An Article By
Rudolf Steiner
from GA 36

This article was written during 1919. In the Collected edition of Rudolf Steiner's works, the volume containing the German texts is entitled, Der Goetheanumgedanke Inmitten der Kulturkrisis der Gegenwart. Gesammelte Aufsaetze aus der Wochenschrift “Das Goetheanum” 1921 – 1925 (Vol. 36 in the Bibliographic Survey, 1961). Published by kind permission of Frau Marie Steiner, from Das Goetheanum, July 23rd, 1922. The translator is unknown.

This translation has been authorized for the Western Hemisphere by agreement with the Rudolf Steiner Nachlassverwaltung, Dornach, Switzerland.



ANTHROPOSOPHY
A Quarterly Review of Spiritual Science


No. 3MICHAELMAS 1929Vol. 4

Language and the Spirit of Language

By RUDOLF STEINER

Published by kind permission of Frau Marie Steiner, from Das Goetheanum, July 23rd, 1922.

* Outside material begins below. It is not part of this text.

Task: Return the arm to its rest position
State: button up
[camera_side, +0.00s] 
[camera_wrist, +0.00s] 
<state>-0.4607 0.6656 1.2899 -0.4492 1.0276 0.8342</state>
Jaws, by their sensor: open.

PEOPLE talk of the ‘spirit of a language,’ but it could hardly be said that there are many at the present day for whom the conception, so expressed, presents any very clear picture to the mind's eye. What they mean when they use these words, are general characteristic peculiarities in the formation of words and sounds, in the turn of sentences and the handling of imagery. Whatever ‘spirituality’ there may be exists in their minds alone and never goes beyond abstractions. As for anything worthy of the name of ‘Spirit’ — they never get so far as that.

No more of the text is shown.